◆ **YOUR TASK**:
Look below for the line containing "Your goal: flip"; from there through the line containing "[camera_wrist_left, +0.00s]", both lines included, please set down each line exactly and nothing else.

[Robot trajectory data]
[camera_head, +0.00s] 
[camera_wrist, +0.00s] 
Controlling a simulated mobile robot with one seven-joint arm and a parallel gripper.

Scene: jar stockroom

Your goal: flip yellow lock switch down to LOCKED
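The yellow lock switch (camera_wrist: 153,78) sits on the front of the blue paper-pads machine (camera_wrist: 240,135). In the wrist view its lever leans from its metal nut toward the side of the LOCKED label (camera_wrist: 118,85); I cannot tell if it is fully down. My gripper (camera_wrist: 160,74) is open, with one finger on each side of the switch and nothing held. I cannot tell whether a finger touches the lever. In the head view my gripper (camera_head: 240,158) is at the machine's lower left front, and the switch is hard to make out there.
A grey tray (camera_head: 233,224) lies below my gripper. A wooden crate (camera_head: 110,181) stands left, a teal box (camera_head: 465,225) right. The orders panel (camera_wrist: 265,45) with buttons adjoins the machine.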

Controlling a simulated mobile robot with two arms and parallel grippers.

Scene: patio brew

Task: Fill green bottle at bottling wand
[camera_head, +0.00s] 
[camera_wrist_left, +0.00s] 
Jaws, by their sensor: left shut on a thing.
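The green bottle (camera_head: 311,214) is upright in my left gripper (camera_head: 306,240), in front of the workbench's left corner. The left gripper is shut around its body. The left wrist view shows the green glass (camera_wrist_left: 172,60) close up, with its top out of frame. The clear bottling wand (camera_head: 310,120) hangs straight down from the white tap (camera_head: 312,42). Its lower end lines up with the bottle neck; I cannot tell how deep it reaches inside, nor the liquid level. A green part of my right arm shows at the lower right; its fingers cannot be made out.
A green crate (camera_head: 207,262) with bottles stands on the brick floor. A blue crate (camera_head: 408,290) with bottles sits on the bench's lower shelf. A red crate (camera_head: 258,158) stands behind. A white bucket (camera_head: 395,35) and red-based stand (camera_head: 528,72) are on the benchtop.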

...

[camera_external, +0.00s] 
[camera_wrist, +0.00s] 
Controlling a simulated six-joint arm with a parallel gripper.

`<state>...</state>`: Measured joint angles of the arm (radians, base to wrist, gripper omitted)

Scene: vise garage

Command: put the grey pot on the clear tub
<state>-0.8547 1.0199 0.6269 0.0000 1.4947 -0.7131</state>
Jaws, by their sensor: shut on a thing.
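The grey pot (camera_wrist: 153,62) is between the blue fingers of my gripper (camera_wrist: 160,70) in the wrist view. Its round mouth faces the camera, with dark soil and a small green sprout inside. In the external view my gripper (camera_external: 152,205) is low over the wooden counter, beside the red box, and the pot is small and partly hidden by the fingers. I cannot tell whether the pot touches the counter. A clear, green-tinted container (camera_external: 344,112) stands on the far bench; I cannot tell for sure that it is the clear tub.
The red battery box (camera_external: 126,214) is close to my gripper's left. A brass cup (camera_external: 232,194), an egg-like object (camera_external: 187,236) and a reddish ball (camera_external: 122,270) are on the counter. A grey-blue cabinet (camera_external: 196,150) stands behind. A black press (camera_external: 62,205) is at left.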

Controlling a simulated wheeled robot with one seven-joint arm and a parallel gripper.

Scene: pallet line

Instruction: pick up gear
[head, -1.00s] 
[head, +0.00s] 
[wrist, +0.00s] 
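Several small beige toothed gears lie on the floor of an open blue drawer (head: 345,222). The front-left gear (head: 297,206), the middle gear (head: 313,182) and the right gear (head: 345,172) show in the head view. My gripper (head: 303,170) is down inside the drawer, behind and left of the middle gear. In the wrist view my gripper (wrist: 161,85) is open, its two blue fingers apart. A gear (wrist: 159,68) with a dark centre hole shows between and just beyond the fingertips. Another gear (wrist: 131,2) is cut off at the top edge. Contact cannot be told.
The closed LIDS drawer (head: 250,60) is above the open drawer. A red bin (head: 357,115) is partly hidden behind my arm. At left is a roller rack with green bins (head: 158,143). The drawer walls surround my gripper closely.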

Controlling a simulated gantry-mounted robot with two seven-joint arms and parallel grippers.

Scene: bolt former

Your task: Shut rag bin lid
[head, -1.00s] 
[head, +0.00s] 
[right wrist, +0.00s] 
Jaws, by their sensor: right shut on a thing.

◆ **SOLUTION BELOW**:
Your goal: flip yellow lock switch down to LOCKED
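The yellow lock switch (camera_wrist: 153,78) sits on the front of the blue paper-pads machine (camera_wrist: 240,135). In the wrist view its lever leans from its metal nut toward the side of the LOCKED label (camera_wrist: 118,85); I cannot tell if it is fully down. My gripper (camera_wrist: 160,74) is open, with one finger on each side of the switch and nothing held. I cannot tell whether a finger touches the lever. In the head view my gripper (camera_head: 240,158) is at the machine's lower left front, and the switch is hard to make out there.
A grey tray (camera_head: 233,224) lies below my gripper. A wooden crate (camera_head: 110,181) stands left, a teal box (camera_head: 465,225) right. The orders panel (camera_wrist: 265,45) with buttons adjoins the machine.

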Controlling a simulated mobile robot with two arms and parallel grippers.

Scene: patio brew

Task: Fill green bottle at bottling wand
[camera_head, +0.00s] 
[camera_wrist_left, +0.00s] 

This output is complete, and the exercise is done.